Coerce non-integrated parties to cease hostilities (to consolidate the authority of the DRC in the east and thereby reduce human rights abuses).
Constrain the ability of rebels to garner support within the DRC and from neighboring countries.
Signal support for the legitimacy of the government to rebel factions and regional actors.
Ongoing arms imports embargo on non-governmental entities, travel ban, and asset freeze.
Sanctions were imposed for a limited time period (9 months – 1 year) and periodically renewed. Sanctions Committee and Group of Experts in place. Designation criteria were specified and targets designated (maximum number of designees during the episode – 20 individual designees, 6 entities). Enforcement authorities specified, PKO had enforcement role.

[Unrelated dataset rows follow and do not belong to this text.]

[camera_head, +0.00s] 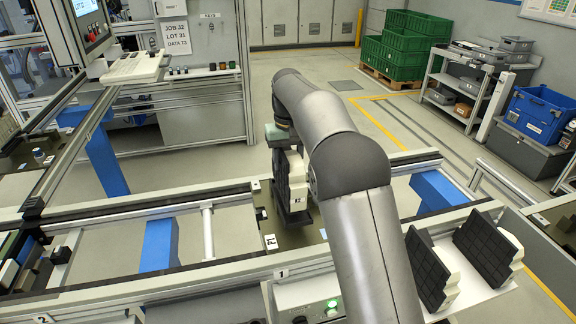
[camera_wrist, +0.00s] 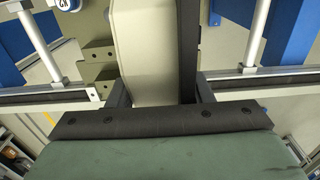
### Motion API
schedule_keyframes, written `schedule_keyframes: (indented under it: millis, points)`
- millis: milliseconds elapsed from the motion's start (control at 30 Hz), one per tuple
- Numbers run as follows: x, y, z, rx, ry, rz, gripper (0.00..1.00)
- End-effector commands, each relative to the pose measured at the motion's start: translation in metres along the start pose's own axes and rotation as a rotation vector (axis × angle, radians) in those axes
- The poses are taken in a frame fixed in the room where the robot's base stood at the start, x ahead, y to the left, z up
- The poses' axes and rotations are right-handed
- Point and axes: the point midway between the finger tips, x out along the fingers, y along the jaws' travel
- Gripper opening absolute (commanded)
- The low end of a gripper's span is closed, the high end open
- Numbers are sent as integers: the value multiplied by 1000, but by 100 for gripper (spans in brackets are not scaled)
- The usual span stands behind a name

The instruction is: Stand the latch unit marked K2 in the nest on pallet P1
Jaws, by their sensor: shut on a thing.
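A latch unit (camera_head: 298,178) with a cream body and a dark ribbed face stands upright in the middle of the head view. A small label on its face seems to read K2. My gripper (camera_wrist: 163,92) is shut on it from above, one finger on each side. In the head view my arm covers part of the gripper and the unit's right side. The unit is over pallet P1 (camera_head: 262,231), an olive plate on the rail line. A dark base shows at the unit's foot; I cannot tell whether the unit is seated in the nest or just above it.
Two more latch units (camera_head: 432,270) (camera_head: 487,247) lean on a white surface at the right. Rails run left and right of the pallet. A monitor and keyboard (camera_head: 135,68) stand at upper left. Green crates (camera_head: 400,50) and a shelf (camera_head: 470,85) are farther back.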

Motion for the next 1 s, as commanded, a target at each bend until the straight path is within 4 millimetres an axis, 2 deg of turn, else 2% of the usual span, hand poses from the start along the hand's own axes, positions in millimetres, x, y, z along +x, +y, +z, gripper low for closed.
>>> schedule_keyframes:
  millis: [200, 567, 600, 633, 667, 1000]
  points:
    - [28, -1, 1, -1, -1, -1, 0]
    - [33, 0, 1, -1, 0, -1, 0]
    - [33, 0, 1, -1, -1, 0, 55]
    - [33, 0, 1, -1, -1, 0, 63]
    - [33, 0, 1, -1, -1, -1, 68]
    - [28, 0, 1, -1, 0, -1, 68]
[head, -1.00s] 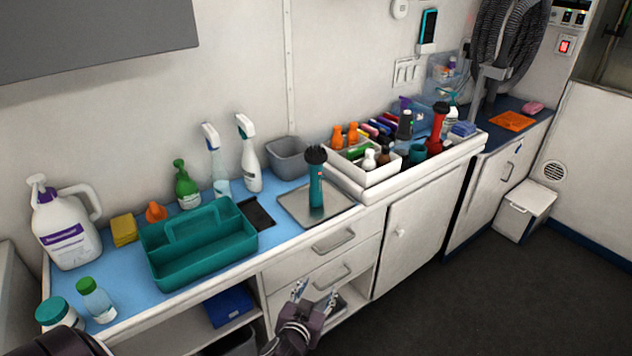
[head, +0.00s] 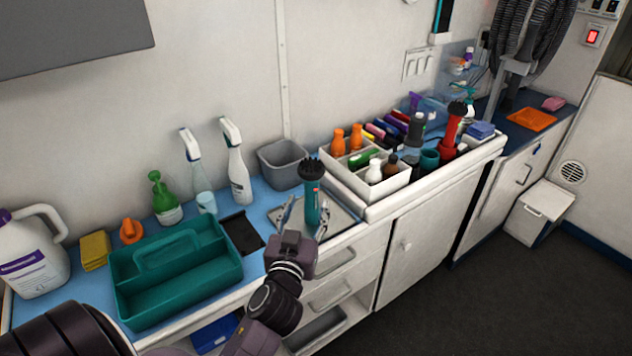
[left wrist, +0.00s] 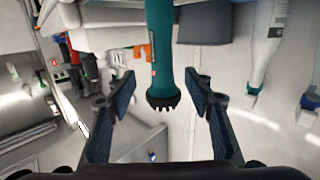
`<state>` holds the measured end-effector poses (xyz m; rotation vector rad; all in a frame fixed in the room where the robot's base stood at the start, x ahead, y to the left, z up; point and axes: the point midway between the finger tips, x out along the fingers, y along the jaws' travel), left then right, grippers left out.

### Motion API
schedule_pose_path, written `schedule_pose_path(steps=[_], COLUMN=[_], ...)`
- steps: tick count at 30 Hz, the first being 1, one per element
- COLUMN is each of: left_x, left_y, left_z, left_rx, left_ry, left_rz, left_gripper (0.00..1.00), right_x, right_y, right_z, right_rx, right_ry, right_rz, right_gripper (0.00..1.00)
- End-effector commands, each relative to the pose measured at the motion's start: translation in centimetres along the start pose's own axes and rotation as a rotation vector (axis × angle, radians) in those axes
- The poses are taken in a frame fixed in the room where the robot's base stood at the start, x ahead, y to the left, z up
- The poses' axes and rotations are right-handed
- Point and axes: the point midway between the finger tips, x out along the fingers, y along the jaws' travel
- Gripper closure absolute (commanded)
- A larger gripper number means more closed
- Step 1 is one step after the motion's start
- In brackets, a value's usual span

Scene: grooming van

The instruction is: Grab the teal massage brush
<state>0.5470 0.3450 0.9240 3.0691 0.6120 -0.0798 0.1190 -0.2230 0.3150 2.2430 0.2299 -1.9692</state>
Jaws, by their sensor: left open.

Some combatants began to negotiate a ceasefire and sign agreements (following joint DRC/Rwanda military operations against them), but others who were integrated became renegade DRC army forces within the region; some of the relevant neighboring countries (Rwanda) began cooperating with the DRC government.
ICC prosecutions, diplomatic pressure on Rwanda, arrests of belligerents from the FDLR in Germany and France, and use of force appeared more important than sanctions.
Integration and renaming indicated a change of strategy for some groups, and some pushed out of resource rich areas (the Governor of North Kivu did not allow planes to leave with resources or to land with weapons); Rwandan joint operations with DRC resulted in arrest of Nkunda and weakening of rebel forces.
Sanctions triggered a political process through donors who put pressure on Rwanda (naming and shaming were critical during this episode), but the final outcome cannot be attributed to the sanctions alone, but to other factors, particularly the military offensives.
Many combatants appeared to respond to the DDR process by abandoning militia groups, but poor integration of rebel forces into the armed forces of the DRC (which legitimates them) limited the overall effect.
Military offensives and arrest or capture of key rebel leaders appeared more significant than sanctions.
Strengthening of authoritarian rule, resource diversion, increase in corruption and criminality.